▸ **Objective**
Gather every line that includes the word "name", please.

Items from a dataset
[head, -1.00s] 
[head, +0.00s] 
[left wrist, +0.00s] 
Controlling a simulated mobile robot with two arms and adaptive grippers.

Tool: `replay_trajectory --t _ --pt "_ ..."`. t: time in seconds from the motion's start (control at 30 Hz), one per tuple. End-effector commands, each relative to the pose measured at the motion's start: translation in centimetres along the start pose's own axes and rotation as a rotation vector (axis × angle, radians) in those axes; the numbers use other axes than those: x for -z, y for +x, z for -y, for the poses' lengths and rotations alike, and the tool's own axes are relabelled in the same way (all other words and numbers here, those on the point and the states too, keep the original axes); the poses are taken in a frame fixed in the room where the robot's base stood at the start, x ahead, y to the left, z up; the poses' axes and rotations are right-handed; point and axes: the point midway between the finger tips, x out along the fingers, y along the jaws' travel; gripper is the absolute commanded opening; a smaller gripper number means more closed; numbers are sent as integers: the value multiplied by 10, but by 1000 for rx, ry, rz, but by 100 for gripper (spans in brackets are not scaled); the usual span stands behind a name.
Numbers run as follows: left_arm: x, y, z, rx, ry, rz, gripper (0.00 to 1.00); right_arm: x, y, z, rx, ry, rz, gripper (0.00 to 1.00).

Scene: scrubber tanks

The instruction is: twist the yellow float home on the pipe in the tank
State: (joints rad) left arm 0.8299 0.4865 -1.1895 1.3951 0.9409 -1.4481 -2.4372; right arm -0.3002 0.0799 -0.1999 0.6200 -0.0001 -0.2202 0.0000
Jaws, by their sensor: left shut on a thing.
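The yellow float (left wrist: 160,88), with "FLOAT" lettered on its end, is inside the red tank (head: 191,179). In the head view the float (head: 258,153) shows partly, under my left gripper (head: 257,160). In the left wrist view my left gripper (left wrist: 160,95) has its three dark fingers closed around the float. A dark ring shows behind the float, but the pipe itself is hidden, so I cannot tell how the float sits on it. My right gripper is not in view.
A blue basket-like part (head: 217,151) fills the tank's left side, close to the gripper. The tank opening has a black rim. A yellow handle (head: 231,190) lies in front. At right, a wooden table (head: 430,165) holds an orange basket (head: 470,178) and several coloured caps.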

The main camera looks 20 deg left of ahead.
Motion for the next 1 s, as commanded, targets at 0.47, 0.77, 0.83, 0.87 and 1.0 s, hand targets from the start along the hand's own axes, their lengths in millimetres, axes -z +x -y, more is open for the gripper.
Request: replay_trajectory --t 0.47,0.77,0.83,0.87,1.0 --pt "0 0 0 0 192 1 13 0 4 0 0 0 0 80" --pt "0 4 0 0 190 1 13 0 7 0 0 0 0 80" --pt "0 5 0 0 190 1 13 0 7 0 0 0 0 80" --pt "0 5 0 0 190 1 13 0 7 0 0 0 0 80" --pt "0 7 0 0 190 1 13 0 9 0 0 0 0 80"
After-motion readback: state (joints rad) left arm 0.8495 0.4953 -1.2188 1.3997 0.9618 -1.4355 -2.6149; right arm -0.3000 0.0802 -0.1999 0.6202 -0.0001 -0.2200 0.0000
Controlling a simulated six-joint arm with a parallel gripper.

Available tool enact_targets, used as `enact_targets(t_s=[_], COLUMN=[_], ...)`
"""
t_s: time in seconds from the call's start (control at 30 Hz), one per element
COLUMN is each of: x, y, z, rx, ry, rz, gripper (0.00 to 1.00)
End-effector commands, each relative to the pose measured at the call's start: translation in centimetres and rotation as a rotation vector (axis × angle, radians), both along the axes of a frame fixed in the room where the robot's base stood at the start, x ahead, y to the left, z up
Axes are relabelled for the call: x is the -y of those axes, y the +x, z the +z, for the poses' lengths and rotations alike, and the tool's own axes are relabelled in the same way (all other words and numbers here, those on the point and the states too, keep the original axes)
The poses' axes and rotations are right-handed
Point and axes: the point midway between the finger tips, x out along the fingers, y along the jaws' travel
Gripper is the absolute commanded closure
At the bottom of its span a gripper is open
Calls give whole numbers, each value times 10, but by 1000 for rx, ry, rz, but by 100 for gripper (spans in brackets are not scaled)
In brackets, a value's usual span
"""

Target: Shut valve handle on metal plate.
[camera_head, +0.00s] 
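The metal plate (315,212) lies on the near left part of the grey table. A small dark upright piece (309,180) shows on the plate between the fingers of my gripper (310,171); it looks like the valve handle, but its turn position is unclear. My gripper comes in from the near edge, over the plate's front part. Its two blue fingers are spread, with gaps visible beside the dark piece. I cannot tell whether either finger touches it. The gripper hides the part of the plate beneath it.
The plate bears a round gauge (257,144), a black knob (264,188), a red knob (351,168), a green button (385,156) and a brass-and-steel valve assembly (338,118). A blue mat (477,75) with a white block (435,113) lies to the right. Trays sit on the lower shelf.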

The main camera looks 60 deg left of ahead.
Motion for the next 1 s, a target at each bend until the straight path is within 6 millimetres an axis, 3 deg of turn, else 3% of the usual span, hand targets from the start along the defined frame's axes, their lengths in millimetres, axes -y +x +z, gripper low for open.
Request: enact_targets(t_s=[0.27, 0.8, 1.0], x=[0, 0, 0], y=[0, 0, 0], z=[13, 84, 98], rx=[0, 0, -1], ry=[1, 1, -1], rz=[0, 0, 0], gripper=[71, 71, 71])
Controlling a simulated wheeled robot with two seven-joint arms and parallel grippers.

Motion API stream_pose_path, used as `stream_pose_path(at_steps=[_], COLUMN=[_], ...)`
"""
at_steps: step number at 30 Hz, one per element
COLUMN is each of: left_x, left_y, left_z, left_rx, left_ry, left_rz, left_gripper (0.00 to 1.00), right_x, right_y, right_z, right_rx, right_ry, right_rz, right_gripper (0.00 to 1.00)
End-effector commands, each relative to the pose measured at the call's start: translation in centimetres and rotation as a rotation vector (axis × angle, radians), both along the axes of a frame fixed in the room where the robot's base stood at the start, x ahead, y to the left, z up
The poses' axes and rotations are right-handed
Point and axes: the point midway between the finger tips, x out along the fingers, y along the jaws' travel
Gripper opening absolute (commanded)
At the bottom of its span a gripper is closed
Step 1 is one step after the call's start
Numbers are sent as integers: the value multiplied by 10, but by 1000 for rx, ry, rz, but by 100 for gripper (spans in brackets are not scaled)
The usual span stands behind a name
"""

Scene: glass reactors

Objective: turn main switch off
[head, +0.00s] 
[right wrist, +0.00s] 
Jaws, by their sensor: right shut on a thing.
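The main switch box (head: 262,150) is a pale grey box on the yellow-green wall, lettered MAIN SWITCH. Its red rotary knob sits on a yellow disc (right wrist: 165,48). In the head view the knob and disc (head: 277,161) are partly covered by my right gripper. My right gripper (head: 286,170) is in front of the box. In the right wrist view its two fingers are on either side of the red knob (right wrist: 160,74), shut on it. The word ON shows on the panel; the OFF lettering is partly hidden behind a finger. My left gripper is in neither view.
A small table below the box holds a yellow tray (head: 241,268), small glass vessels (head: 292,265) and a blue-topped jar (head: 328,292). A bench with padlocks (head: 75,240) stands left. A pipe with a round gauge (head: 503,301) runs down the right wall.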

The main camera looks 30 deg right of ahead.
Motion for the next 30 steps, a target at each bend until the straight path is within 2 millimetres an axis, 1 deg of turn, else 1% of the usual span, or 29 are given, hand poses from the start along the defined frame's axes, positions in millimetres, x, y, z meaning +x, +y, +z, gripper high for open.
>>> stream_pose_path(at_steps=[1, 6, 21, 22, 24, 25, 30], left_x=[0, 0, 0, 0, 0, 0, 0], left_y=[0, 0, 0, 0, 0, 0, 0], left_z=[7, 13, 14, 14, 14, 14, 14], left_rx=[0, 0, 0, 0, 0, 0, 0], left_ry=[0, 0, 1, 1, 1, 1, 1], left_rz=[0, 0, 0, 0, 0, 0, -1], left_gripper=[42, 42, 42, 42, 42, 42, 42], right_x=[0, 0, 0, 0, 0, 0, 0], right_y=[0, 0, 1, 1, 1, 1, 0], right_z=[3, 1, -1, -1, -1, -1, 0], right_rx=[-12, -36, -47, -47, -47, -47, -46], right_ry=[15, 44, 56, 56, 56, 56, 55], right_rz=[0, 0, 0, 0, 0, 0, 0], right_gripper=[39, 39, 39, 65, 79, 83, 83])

▸ **Answer for the task**
Tool: `replay_trajectory --t _ --pt "_ ..."`. t: time in seconds from the motion's start (control at 30 Hz), one per tuple. End-effector commands, each relative to the pose measured at the motion's start: translation in centimetres along the start pose's own axes and rotation as a rotation vector (axis × angle, radians) in those axes; the numbers use other axes than those: x for -z, y for +x, z for -y, for the poses' lengths and rotations alike, and the tool's own axes are relabelled in the same way (all other words and numbers here, those on the point and the states too, keep the original axes); the poses are taken in a frame fixed in the room where the robot's base stood at the start, x ahead, y to the left, z up; the poses' axes and rotations are right-handed; point and axes: the point midway between the finger tips, x out along the fingers, y along the jaws' travel; gripper is the absolute commanded opening; a smaller gripper number means more closed; numbers are sent as integers: the value multiplied by 10, but by 1000 for rx, ry, rz, but by 100 for gripper (spans in brackets are not scaled); the usual span stands behind a name.
The usual span stands behind a name

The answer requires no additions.